What’s Wrong With This Picture? TVA’s So-Called Coal Ash “Solution”

This blog was written by Amelia Shenstone, former Regional Advocacy Director with the Southern Alliance for Clean Energy.

Guest Blog | April 13, 2017 | Coal, Energy Policy

The Tennessee Valley Authority is planning to “clean up” 13.4 million tons of coal ash by capping it in place.

Our new animation shows why cap in place is not a solution for unlined ash pits: it doesn’t keep ash separated from groundwater. Click the image on the left to watch the 30-second clip, and then please share it!

Tennesseeans will come together across the state during Earth Week for screenings of Coal Ash Stories, a series of short films documenting how coal ash impacts real people. The screenings are sponsored by SOCM with local Sierra Club and student groups. For a screening near you, visit our event page.

Later this year, the public will have the opportunity to comment on what the Tennessee Department of Environment and Conservation (TDEC) is making TVA assess at its ash pits. While TDEC’s assessment process inches along, TVA is moving ahead with federal environmental assessments that set it on the path to cap unlined ash pits in place, even though TDEC may later require more thorough cleanup.

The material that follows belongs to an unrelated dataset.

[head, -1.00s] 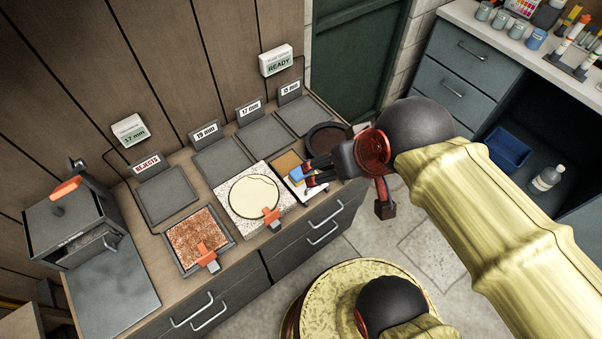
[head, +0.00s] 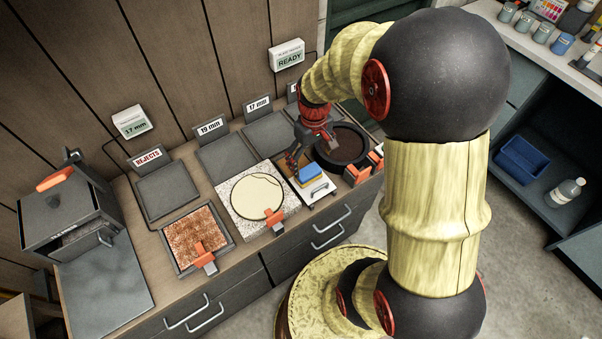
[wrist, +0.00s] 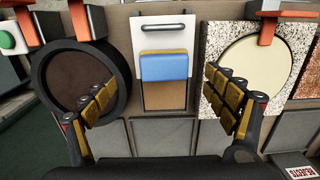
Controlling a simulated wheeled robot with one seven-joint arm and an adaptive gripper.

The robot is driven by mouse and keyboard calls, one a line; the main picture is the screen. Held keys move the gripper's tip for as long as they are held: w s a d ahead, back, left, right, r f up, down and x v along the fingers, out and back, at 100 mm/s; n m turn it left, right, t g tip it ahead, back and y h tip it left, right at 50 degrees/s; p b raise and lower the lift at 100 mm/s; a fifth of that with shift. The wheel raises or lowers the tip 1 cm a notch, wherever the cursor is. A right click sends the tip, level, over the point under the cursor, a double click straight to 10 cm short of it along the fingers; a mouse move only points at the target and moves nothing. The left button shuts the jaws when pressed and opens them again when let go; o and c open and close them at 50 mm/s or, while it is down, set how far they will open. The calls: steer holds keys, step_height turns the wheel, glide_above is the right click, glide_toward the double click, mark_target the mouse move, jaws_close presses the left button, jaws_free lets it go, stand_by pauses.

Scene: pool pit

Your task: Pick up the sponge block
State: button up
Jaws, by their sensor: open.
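The sponge block (head: 311,174) is blue on top with a yellow-tan layer along its edge. It lies on a small tray, part white plate and part brown (head: 326,191), on the counter. In the wrist view the sponge block (wrist: 164,66) sits near the middle, ahead of my gripper (wrist: 158,98), between the lines of its two fingers. My gripper is open and empty, its padded fingers wide apart. In the head view my gripper (head: 304,152) hangs above and just behind the sponge, apart from it as far as I can tell.
A dark round bowl (head: 341,148) stands right of the sponge. A speckled slab with a cream disc (head: 254,193) and an orange clamp (head: 276,220) lies to its left. Flat grey pads (head: 226,157) line the back below number signs. A wooden wall rises behind.

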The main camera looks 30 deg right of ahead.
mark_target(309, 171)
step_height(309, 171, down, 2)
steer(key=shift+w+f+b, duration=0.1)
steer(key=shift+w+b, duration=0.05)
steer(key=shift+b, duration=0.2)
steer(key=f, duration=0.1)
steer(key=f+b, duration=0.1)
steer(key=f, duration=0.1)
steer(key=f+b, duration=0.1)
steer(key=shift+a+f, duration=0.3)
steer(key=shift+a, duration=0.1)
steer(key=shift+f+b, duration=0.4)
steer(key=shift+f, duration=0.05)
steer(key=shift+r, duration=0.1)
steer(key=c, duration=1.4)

TVA’s ash storage plans were one of our top coal ash stories to watch in 2017.  TVA is planning to close coal ash pits at four power plant sites in Tennessee by as early as 2017. The new “Say No to Cap in Place” animation, coupled with the film tour, will equip local folks with the tools to hold TVA and TDEC accountable. TDEC must not allow TVA to get away with inadequate closure.

In August 2015, the Tennessee Department of Environment and Conservation (TDEC) released a Commissioner’s Order requiring TVA to investigate its coal ash storage pits, and identify and clean up any coal ash contamination problems it discovers. If TDEC holds TVA’s feet to the fire, this order could result in improved plans that clean up coal ash by excavating it to lined landfills away from Tennessee’s waterways.

Advocates gather outside TVA’s public meeting in Oak Ridge, TN to push TVA to store coal ash waste from its Bull Run plant safely.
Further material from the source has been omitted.